--- Start ---
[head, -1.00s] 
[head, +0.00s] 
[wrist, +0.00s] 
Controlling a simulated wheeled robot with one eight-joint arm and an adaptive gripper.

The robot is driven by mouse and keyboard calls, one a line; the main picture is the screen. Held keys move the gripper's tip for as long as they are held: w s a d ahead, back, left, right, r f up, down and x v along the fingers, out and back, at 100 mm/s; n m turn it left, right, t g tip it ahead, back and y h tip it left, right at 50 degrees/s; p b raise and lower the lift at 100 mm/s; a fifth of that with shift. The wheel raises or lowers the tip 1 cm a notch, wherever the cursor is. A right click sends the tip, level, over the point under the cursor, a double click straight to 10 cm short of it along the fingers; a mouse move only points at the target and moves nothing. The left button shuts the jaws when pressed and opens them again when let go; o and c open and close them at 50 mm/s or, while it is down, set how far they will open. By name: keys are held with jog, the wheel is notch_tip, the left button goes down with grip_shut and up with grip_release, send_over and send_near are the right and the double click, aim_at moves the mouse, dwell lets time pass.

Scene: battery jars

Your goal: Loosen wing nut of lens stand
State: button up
--- End ---
TASK DIRECTIONS - Reproduce the lines exactly, from the line that contains "[wrist, +0.00s]" through the line that contains "Controlling a simulated", and nothing more.

RESULT OF THIS EXERCISE -
[wrist, +0.00s] 
Controlling a simulated wheeled robot with one eight-joint arm and an adaptive gripper.

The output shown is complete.